Stated task: Select from the data all lines with the word "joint".

The input:
═══
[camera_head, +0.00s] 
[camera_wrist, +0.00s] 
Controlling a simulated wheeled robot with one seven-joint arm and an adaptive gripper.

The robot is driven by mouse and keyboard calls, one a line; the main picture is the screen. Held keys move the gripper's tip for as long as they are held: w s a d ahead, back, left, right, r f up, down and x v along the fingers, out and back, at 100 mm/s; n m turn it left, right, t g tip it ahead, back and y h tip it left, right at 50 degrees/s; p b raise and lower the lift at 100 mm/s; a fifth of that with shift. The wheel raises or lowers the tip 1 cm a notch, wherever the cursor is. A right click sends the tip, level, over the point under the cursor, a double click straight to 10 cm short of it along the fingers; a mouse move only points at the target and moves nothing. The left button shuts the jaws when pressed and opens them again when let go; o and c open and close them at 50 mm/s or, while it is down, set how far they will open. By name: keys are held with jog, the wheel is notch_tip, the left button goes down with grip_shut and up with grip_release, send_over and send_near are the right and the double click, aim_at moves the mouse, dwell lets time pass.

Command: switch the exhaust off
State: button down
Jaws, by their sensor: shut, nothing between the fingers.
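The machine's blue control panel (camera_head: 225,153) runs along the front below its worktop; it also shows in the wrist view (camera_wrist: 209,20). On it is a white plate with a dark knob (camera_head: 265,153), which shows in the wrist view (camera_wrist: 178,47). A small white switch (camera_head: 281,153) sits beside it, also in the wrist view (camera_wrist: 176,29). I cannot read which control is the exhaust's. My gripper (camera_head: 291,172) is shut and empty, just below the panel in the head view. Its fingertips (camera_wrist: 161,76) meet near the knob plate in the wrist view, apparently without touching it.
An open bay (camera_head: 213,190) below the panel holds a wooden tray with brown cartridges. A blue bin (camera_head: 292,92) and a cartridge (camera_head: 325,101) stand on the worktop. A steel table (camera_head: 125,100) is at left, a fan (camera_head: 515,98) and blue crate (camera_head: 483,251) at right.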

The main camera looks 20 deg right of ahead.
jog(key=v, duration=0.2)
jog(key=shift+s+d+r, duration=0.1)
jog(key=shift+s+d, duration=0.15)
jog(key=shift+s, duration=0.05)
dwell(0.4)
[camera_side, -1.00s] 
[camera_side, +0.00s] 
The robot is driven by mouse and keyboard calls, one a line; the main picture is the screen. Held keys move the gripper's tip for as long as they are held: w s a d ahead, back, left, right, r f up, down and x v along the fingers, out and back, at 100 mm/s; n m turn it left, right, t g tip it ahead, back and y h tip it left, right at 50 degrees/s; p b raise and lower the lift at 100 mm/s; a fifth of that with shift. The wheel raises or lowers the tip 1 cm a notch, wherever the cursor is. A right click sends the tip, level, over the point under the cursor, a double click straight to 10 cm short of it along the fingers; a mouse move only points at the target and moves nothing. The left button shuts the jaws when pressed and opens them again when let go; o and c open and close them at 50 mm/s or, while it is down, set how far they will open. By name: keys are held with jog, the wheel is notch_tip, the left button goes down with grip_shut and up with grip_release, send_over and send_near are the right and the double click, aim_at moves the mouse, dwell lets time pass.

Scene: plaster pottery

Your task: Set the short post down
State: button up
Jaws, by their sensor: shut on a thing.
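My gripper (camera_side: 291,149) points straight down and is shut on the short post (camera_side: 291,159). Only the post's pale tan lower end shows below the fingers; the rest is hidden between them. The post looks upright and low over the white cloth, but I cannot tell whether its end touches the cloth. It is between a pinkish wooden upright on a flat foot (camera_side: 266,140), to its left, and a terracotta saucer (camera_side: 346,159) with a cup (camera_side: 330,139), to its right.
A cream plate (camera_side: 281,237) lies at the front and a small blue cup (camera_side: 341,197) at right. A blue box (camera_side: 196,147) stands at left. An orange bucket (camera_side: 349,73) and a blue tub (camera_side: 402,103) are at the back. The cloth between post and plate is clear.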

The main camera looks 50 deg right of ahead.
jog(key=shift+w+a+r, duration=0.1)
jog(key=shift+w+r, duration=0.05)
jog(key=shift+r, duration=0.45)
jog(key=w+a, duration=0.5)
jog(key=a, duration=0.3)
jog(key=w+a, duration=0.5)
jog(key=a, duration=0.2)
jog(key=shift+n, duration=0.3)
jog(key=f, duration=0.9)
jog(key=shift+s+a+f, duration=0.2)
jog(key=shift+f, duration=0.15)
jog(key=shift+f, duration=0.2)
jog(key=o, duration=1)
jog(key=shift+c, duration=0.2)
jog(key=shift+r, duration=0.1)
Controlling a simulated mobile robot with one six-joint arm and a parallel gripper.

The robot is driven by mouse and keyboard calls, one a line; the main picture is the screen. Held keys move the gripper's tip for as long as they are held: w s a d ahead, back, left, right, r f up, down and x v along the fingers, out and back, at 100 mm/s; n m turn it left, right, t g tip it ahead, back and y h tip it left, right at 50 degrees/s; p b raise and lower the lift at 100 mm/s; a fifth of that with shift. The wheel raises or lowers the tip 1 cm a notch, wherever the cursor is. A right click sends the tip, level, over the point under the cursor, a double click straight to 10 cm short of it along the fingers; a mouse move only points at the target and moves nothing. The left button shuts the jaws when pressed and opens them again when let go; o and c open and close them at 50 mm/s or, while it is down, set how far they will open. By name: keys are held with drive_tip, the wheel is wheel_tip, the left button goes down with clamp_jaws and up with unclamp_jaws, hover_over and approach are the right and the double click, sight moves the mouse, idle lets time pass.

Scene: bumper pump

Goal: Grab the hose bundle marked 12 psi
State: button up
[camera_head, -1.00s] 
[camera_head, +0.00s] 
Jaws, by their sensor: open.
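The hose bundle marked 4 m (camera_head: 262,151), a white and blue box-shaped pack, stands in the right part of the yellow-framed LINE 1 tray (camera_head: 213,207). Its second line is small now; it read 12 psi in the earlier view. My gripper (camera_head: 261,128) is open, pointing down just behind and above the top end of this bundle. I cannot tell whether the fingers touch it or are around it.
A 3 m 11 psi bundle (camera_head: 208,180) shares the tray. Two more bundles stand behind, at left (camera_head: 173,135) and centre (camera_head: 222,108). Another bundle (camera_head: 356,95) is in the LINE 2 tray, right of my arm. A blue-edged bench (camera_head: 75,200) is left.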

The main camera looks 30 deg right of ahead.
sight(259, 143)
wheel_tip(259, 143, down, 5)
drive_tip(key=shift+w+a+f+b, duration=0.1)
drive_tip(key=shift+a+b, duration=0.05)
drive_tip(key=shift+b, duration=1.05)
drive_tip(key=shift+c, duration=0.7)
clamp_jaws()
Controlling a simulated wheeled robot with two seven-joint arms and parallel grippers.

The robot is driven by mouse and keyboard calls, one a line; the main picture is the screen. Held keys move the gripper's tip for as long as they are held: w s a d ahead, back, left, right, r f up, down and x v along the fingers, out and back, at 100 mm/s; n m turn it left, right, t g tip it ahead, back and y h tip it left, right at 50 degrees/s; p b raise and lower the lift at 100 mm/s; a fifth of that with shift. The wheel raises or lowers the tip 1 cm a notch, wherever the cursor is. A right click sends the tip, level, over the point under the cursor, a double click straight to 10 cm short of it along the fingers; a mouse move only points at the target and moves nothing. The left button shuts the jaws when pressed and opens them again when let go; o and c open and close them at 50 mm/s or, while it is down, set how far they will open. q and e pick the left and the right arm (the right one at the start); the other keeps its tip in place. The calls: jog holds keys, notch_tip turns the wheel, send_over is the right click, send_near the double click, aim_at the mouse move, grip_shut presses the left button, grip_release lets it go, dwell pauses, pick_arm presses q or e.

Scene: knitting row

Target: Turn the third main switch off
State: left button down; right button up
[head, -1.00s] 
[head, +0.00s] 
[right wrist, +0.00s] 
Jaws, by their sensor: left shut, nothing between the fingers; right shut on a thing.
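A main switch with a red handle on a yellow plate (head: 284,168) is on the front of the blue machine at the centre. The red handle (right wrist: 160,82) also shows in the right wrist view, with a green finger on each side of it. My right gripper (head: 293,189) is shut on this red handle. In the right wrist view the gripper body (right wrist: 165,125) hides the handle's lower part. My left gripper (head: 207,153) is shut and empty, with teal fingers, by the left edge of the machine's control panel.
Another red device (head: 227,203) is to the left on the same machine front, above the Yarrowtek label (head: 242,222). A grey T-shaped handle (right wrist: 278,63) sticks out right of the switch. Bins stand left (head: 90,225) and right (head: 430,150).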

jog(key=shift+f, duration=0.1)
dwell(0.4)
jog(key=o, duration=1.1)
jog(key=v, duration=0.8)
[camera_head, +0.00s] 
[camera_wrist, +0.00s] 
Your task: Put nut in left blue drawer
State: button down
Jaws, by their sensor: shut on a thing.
═══
The result:
Controlling a simulated wheeled robot with one seven-joint arm and an adaptive gripper.
Controlling a simulated mobile robot with one six-joint arm and a parallel gripper.
Controlling a simulated wheeled robot with two seven-joint arms and parallel grippers.

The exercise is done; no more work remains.